Generally speaking, I am a proponent of slavish adaptations. I allow more wiggle room for adaptations of corporate properties that’ve had decades to accumulate complexities like The F-Lash & Got Ham?, but creator-driven works ought to be presented faithfully. (Why does neither Dirk Gently TV series directly adapt Douglas Adams’s marvelous books? Why is the screenwriter who completely missed the point of I, Robot allowed to bastardize Caves of Steel next?) I thought television would be a better medium for Preacher than film because it wouldn’t need to abridge as much. So I was dismayed to hear that AMC’s Preacher (at least its first season) would be more of a prequel to the comics.
It is fortuitous, however, that I haven’t gotten around to reading the Vertigo (a DC Comics imprint, whose branding is absent from the TV series) Preacher comics by Garth Ennis & Steve Dillon yet. I certainly know of them thanks to things like Previews & Wizard Magazine. (Back in my day, we had to wait a whole month between spoilers!) So while diehard fans may take umbrage at the liberties taken with their favorite comic book, I’m enjoying the show as it rolls along. It’s not quite right to call it a prequel. Much like Bryan Fuller’s dearly departed Hannibal, this is more of a remix of various elements from the story. In that sense it’s a truer adaptation than something like iZombie, which took the Vertigo comic’s title & basic idea but none of the characters or supernatural cosmology. It hasn’t been lazily grafted onto a police procedural like Lucifer either. At least this adaptation does, however, feel like it’s in the same ballpark as the source material. So this overview will have more TV SPOILERS than comic book SPOILERS.
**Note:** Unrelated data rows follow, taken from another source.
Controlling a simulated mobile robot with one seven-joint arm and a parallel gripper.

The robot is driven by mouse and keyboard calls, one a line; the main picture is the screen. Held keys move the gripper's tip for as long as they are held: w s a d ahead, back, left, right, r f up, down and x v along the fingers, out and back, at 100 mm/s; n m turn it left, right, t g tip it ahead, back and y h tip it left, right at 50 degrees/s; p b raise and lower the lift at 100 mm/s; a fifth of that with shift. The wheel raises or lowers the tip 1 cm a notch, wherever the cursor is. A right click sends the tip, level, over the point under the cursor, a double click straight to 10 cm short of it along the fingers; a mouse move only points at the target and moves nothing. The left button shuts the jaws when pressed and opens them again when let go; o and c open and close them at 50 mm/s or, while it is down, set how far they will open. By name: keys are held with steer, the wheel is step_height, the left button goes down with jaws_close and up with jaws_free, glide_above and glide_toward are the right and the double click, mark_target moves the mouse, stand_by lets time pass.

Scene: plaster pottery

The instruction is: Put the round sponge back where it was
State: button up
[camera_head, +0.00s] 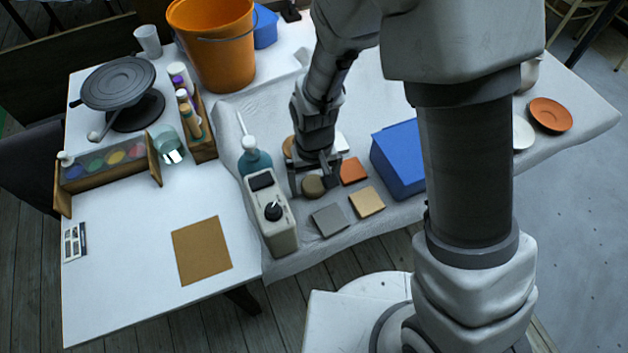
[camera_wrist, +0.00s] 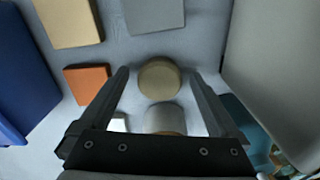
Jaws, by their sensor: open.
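A round tan-brown sponge (camera_head: 313,186) sits on the cloth-covered table by my gripper (camera_head: 312,180). In the wrist view the round sponge (camera_wrist: 159,77) shows between the two fingertips of my gripper (camera_wrist: 160,74), with a visible gap on each side. My gripper is open and points down, low over the table. Nearer my palm in the wrist view is a grey round piece (camera_wrist: 164,116), partly hidden by the gripper body. I cannot tell what it is.
Around the sponge lie an orange square (camera_head: 353,171), a tan square (camera_head: 367,202) and a grey square (camera_head: 330,219). A blue box (camera_head: 399,158) stands right of them. A grey device with a knob (camera_head: 272,222) and a teal bottle (camera_head: 254,160) stand close on the left.

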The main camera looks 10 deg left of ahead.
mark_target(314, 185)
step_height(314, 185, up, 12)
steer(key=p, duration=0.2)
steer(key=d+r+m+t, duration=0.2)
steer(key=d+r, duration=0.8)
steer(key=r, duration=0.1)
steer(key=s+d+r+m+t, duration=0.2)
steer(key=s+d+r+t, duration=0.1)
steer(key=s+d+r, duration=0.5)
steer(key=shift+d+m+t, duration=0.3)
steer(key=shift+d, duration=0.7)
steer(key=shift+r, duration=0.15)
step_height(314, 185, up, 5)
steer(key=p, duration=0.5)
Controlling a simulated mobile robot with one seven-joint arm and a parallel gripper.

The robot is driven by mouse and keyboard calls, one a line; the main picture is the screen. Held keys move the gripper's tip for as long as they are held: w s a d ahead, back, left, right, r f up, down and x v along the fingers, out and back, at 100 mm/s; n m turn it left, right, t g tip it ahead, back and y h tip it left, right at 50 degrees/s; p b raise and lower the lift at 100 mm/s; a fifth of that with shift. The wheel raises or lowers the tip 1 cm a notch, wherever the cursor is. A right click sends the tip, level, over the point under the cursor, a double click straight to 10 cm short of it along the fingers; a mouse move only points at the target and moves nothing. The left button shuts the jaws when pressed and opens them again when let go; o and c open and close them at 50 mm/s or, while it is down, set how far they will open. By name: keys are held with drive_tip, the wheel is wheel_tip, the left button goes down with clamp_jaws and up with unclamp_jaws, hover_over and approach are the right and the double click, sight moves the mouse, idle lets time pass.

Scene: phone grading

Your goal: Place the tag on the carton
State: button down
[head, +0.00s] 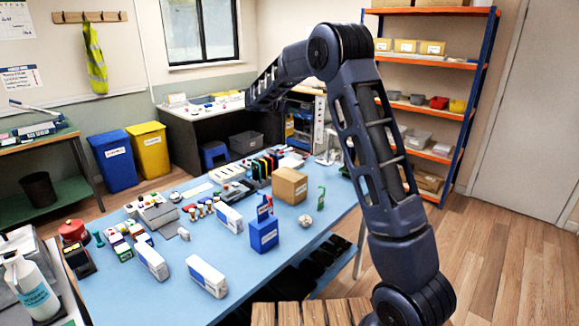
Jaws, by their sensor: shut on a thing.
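A brown cardboard carton (289,186) stands upright on the blue table, right of its middle. A thin green tag-like piece (321,198) stands just right of the carton, apart from it; I cannot tell whether it is the task's tag. My arm rises at the right, bends at the top and reaches back and left, and its far part shows in front of the back desk. I cannot make out my gripper or its fingers at that end, nor anything held there.
The blue table (178,290) also bears a blue box (264,234), several white-and-blue boxes, a row of upright phones or cases, and small parts. A dark desk (182,125) stands behind. Blue (113,160) and yellow (148,149) bins stand left, shelves (425,65) right. Wooden floor is clear at right.

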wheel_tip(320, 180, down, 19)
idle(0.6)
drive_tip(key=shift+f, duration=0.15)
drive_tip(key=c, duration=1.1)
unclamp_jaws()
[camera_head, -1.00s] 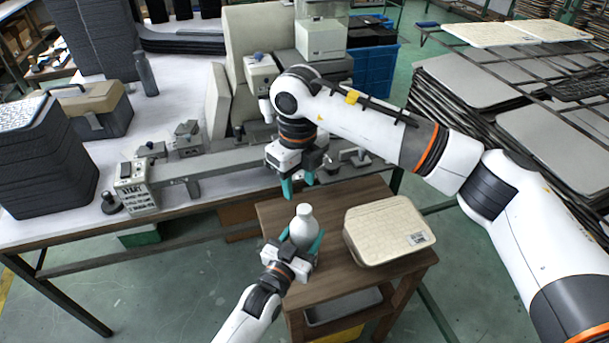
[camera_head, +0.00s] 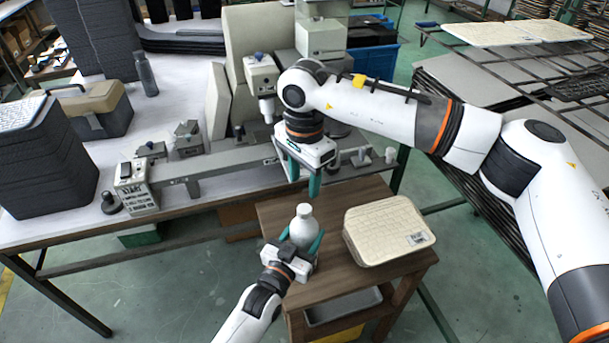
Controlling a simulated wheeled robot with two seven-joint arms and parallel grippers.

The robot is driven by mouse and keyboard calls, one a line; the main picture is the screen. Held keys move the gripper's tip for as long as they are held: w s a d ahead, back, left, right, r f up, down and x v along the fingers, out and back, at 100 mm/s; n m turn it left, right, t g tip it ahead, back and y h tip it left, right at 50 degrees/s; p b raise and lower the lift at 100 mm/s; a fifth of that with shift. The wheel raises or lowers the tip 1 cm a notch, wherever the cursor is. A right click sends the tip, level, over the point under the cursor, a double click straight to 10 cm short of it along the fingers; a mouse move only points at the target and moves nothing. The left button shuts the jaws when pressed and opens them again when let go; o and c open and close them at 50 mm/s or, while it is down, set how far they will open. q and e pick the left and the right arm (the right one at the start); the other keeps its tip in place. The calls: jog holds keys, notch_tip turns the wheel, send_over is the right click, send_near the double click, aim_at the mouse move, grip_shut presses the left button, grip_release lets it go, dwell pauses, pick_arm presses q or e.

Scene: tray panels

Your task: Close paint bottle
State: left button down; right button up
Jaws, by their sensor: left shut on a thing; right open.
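A white paint bottle (camera_head: 303,228) stands upright on the small wooden table (camera_head: 345,287). My left gripper (camera_head: 302,240) is shut around the bottle's body from the front, with a teal finger on each side. The bottle's narrow top (camera_head: 304,210) points up; whether a cap sits on it is too small to tell. My right gripper (camera_head: 303,186) is open and empty, its teal fingers pointing down, just above and behind the bottle's top in the picture. No separate cap can be made out.
A cream patterned box (camera_head: 390,230) lies on the wooden table, right of the bottle. Behind stands a long workbench with a grey rail machine (camera_head: 215,168) and a small control box (camera_head: 136,190). A toolbox (camera_head: 93,108) is at the left.

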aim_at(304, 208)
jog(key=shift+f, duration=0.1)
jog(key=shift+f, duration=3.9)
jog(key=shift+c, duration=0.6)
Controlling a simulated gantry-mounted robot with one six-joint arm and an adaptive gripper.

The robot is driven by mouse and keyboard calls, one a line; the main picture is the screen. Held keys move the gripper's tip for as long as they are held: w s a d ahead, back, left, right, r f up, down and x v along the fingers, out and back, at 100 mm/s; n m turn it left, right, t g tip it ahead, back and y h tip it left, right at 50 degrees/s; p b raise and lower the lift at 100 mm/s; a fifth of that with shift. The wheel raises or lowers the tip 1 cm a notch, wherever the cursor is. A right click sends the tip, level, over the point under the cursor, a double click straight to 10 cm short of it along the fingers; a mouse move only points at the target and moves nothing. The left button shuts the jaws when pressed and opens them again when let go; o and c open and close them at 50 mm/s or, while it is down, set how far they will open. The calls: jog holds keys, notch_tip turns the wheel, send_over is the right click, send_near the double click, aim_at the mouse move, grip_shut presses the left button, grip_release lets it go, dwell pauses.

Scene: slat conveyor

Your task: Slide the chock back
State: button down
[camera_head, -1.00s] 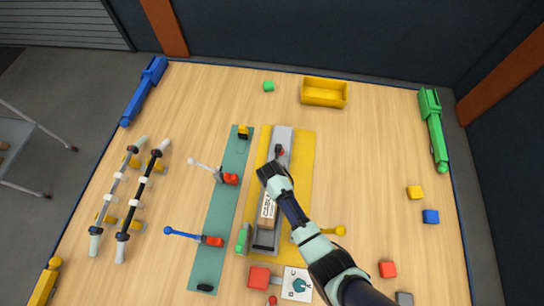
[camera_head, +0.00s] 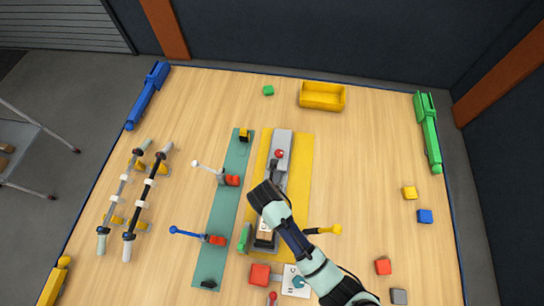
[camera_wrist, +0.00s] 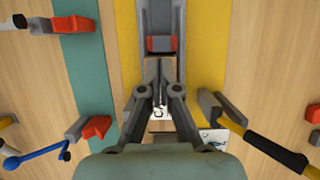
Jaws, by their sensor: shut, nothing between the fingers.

For a show with Seth Rogen & Evan Goldberg at the helm, it’s classier than expected. Breaking Bad’s Sam Catlin may be partially responsible for this. Of course it’s not too classy that it loses its irreverent flavor. It’s full of striking vistas of southern desolation. The cast is the right ratio of pretty : looks like they’re drawn by Steve Dillon. Overall, it works better than I can imagine Sam Mendes’s aborted movie turning out.
One of the big complaints I’ve heard about the show is its lack of tonal consistency. For all I care, tonal consistency can take a long walk off a short pier! Why would I only want one tone? One of the best parts of Preacher is how nonchalantly it flips from one tone & genre to another. Sure, tonal consistency can have its uses in other art, but it’s got no business being forced upon this genre-bender. Unless it has maintained the consistent tone of “Garth Ennis comic” throughout. Cognitive dissonance for the win!